Robot action calls:
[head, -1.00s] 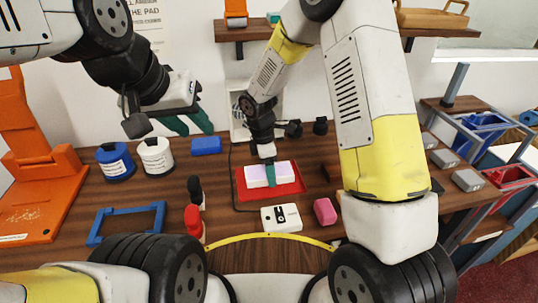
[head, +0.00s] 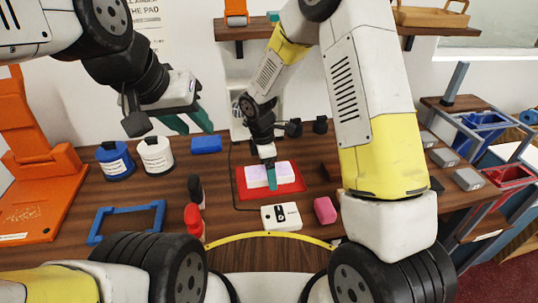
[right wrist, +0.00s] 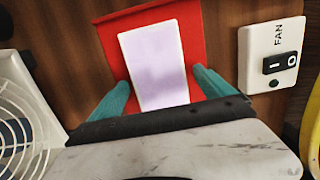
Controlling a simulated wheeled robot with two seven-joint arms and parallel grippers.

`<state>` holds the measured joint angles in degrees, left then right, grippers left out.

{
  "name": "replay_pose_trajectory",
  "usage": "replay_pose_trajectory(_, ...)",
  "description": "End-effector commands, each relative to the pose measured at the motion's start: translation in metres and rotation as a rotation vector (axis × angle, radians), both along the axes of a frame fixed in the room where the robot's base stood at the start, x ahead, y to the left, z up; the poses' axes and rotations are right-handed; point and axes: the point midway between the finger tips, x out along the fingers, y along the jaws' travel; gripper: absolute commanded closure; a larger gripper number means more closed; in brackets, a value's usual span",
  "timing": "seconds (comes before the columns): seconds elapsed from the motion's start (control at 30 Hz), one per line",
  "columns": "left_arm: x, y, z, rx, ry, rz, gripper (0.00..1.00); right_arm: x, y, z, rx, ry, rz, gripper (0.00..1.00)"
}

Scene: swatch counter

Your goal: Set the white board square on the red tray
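The white board (head: 284,173) lies flat on the red tray (head: 246,193), its edges looking nearly in line with the tray's. It also shows in the right wrist view (right wrist: 153,60), with red tray (right wrist: 108,42) bare around it. My right gripper (right wrist: 162,85) is low over the tray, its teal fingers apart on either side of the board, with narrow gaps. In the head view, the right gripper (head: 270,177) hides part of the board. My left gripper (head: 189,122) is raised at the upper left, its fingers apart and empty.
A white fan switch box (head: 281,217) and a pink block (head: 325,210) stand in front of the tray.

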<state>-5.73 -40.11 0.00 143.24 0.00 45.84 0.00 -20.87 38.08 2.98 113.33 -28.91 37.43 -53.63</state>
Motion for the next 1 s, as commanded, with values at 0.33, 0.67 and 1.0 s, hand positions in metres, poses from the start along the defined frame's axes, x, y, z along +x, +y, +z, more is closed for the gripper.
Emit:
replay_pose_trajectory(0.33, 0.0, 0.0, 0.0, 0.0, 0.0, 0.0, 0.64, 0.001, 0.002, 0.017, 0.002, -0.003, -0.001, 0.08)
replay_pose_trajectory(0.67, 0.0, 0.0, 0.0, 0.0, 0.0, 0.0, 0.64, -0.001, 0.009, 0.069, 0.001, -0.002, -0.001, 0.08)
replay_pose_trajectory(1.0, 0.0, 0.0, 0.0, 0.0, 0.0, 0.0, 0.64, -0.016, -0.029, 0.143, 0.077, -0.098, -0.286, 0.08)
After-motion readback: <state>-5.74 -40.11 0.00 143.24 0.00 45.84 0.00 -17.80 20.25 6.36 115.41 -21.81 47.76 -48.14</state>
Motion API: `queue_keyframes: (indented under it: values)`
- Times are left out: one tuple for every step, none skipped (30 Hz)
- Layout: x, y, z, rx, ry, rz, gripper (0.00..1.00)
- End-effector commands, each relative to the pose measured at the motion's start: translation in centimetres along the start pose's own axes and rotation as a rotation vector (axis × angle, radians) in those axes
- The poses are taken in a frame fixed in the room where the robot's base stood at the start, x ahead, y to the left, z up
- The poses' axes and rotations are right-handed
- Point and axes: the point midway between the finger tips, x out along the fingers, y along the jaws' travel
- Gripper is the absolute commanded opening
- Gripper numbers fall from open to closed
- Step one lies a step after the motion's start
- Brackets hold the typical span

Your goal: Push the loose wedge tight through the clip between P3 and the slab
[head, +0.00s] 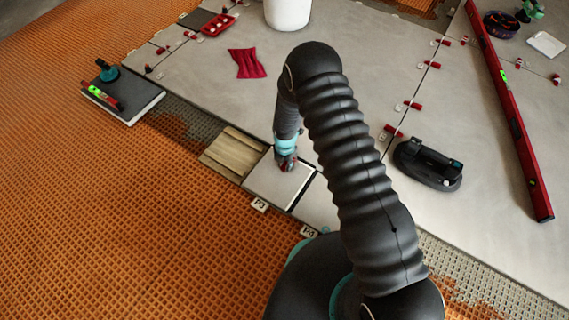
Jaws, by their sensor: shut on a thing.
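The tile P3 (272,191) is a light grey square at the slab's front edge, beside its label (260,205). The large grey slab (345,110) lies behind it. My gripper (286,164) is low at the far edge of P3, near the joint with the slab. It is shut on a small red thing, which looks like the loose wedge; fingers and wedge are too small to separate clearly. The clip at that joint is hidden by my gripper, so I cannot tell whether the wedge touches it.
A wood-look tile (232,153) lies left of P3. The P4 label (308,231) is to the right. Red wedges in white clips (392,131) line the right seam. A black holder (428,165) and a long red level (508,110) lie right. A red cloth (247,63) lies behind.

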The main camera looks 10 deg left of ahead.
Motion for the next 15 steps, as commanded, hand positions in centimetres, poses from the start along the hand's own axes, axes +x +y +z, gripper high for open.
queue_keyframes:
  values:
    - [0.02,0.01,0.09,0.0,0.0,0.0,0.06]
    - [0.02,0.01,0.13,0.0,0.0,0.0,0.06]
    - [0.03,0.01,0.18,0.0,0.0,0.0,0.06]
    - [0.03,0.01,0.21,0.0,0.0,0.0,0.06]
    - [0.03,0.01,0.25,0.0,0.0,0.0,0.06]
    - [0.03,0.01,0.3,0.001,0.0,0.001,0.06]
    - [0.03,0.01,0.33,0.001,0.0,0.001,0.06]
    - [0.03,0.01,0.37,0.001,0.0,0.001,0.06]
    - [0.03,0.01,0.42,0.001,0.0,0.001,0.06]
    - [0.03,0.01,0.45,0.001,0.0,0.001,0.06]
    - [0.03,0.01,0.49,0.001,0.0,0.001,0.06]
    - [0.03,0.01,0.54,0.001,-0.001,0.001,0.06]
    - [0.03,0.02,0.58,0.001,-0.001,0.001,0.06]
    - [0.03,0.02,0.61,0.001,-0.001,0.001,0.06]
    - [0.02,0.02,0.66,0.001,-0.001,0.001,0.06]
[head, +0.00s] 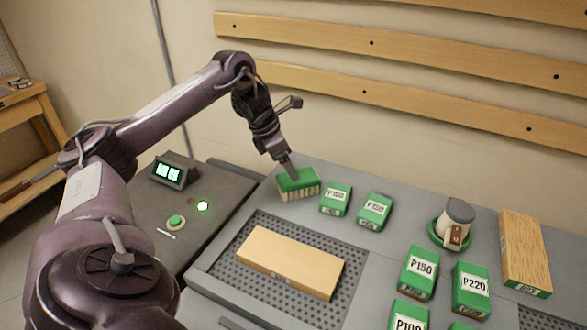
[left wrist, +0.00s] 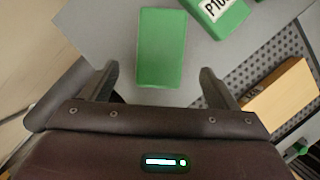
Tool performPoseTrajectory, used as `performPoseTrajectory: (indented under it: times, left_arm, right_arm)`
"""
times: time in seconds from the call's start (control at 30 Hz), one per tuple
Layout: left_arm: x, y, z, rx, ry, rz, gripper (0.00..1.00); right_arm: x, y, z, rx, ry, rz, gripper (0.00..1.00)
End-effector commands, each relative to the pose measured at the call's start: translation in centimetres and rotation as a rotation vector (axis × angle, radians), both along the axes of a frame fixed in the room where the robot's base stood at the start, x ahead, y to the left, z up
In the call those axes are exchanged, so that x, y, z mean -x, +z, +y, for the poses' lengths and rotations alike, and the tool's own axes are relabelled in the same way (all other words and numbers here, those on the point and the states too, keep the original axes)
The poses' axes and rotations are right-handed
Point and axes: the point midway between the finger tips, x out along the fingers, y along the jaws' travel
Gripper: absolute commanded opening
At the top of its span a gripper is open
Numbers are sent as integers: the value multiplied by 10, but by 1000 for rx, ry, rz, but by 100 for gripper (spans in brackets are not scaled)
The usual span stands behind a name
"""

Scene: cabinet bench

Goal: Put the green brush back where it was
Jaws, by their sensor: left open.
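The green brush (head: 298,183) stands on the grey bench at its back left, green block up and pale bristles down. In the left wrist view the brush's green top (left wrist: 162,48) lies ahead of and between my fingers. My left gripper (head: 287,165) is right above the brush, fingers pointing down. In the left wrist view my left gripper (left wrist: 160,85) is open, with a gap between each finger and the brush. Whether the fingertips reach down beside the block is hard to tell. My right gripper does not show.
Green labelled blocks (head: 335,198) stand just right of the brush. A wooden board (head: 290,262) lies on a perforated panel in front. A cup in a green holder (head: 455,222) and another board (head: 524,253) stand right. A lit display (head: 170,172) is left.

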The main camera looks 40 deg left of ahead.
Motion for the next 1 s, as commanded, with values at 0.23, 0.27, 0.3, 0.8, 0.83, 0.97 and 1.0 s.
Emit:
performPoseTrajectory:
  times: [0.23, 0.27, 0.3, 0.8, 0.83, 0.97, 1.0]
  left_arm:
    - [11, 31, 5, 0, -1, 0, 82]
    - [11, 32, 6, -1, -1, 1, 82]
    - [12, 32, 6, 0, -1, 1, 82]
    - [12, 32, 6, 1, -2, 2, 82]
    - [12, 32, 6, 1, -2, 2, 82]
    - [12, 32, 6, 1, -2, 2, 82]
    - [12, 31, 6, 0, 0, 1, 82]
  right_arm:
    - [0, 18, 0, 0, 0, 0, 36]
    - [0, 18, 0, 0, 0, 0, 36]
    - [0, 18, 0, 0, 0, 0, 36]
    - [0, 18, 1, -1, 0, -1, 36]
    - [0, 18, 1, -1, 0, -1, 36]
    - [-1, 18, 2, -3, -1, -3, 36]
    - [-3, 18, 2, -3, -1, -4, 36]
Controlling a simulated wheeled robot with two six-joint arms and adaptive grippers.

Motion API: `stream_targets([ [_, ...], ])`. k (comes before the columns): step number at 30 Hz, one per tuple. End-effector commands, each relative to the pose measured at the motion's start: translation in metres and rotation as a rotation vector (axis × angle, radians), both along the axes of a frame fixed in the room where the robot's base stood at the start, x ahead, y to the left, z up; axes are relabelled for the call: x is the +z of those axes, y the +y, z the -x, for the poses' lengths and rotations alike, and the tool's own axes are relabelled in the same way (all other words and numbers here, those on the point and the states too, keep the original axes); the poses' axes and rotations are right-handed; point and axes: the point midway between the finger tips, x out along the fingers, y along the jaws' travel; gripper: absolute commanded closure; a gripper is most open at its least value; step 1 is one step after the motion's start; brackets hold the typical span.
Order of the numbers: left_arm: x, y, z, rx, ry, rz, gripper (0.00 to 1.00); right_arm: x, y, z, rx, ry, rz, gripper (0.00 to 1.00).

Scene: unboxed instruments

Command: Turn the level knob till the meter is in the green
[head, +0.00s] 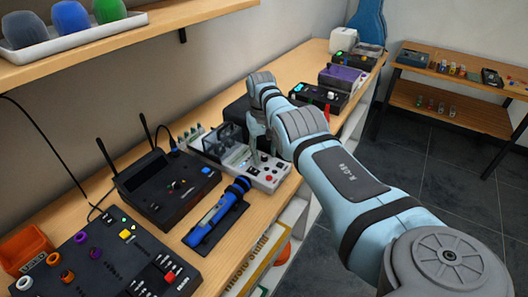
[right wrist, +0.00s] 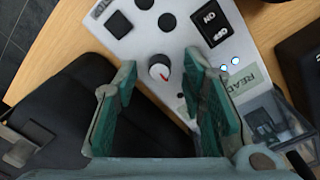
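A light grey instrument panel (head: 268,179) lies on the bench in the head view, partly behind my right gripper (head: 257,128). In the right wrist view a round knob (right wrist: 159,68) with a pale cap, dark skirt and red pointer line stands on the panel. The two green-padded fingers of my right gripper are open, with the knob between and just beyond their tips, apparently apart from it. A label reading "READ" (right wrist: 252,80) is partly visible. I cannot make out the meter's needle or green zone. My left gripper is not in view.
A black box with two antennas (head: 165,185) and a blue flashlight-like tool (head: 218,212) lie left of the panel. A black mixer-like panel (head: 103,255) is nearer. In the wrist view, a switch (right wrist: 210,22) and several buttons are close to the knob.

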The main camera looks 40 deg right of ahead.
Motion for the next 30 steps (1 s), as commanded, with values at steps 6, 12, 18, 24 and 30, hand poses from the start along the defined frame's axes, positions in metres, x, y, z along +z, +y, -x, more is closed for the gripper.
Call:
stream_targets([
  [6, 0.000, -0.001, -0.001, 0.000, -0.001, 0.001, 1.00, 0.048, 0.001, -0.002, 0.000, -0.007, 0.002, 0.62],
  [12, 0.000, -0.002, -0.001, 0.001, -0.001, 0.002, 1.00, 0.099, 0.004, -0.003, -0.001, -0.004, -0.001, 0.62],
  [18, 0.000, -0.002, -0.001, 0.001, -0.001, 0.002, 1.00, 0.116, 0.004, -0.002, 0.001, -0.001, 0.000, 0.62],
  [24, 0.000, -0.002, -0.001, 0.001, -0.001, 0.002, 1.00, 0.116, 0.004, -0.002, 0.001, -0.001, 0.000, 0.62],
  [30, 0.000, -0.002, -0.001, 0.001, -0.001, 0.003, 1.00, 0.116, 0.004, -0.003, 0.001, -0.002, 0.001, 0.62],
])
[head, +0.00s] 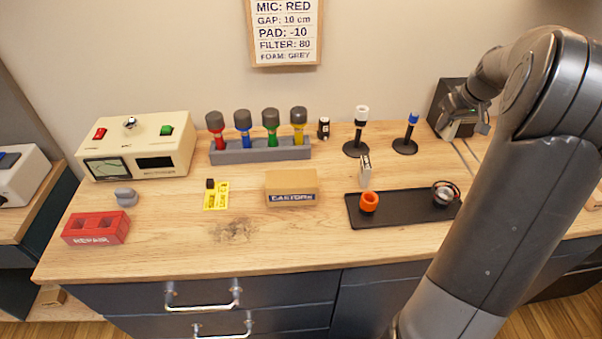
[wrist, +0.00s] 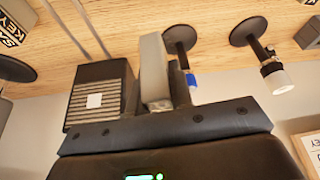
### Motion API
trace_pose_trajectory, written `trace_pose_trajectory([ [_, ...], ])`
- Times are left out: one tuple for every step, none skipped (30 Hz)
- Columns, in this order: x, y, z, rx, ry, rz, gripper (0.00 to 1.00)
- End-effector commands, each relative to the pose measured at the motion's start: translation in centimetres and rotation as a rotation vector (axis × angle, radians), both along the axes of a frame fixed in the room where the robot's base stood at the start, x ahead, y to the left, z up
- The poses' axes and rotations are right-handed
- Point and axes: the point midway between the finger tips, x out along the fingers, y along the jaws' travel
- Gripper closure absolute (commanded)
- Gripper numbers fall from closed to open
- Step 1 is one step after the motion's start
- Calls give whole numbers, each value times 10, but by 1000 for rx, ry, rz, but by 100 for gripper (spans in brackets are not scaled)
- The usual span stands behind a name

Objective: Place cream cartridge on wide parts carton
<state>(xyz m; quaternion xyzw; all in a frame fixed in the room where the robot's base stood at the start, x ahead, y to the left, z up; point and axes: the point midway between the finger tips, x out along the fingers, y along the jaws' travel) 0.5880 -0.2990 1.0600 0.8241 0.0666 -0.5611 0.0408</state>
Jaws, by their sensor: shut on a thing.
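My gripper (head: 466,122) is at the back right, in front of the dark box, far from the carton. It is shut on a narrow pale block, which I take for the cream cartridge (wrist: 155,85); it is upright between the jaws in the wrist view and partly hidden by them. In the head view I cannot make it out clearly. The wide parts carton (head: 291,188), brown and marked CASTORS, sits mid-bench with nothing on its top.
A dark ribbed box (wrist: 100,90) stands beside my gripper. Two stands (head: 361,130) (head: 410,133) are close left. A black tray (head: 405,212) holds an orange ring and a metal cup; a small white block (head: 365,170) stands behind it. A microphone rack (head: 262,149) is behind the carton.

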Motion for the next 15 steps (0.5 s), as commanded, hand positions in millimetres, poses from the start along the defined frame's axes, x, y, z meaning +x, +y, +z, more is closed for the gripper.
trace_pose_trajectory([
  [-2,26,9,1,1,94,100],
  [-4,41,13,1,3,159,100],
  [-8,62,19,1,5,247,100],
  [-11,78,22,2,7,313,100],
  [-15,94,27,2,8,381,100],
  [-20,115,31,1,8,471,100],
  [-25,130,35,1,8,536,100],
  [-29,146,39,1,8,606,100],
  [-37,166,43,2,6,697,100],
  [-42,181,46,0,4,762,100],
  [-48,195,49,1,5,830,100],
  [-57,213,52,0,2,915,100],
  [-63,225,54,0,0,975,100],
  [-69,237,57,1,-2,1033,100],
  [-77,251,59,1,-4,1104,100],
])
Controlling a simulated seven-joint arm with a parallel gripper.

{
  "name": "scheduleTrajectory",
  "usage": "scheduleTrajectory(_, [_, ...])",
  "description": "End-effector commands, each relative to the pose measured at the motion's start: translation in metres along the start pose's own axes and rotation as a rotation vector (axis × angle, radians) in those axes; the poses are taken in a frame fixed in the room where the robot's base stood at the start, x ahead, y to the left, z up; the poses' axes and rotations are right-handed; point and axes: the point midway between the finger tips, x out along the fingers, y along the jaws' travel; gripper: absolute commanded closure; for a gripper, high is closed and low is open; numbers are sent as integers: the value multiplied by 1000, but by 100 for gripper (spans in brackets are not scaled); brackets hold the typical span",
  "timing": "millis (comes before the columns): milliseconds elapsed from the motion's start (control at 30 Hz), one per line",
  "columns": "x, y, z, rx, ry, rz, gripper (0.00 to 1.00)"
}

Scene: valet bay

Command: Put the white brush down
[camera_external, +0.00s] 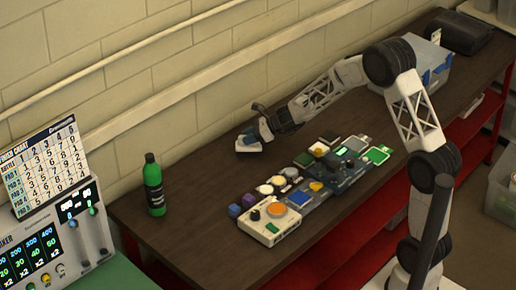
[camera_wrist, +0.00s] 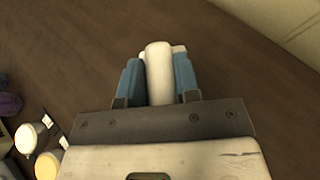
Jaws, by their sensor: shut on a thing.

__Objective__: Using the data above, set down each line from the line with "[wrist, +0.00s]" to the line with "- Columns, in" exactly, both ends included, and leave the pictures behind. Nothing else belongs.

__Answer to the task__:
[wrist, +0.00s] 
### Motion API
trace_pose_trajectory, written `trace_pose_trajectory([ [_, ...], ])`
- Times are left out: one tuple for every step, none skipped (30 Hz)
- Columns, in this order: x, y, z, rx, ry, rz, gripper (0.00 to 1.00)

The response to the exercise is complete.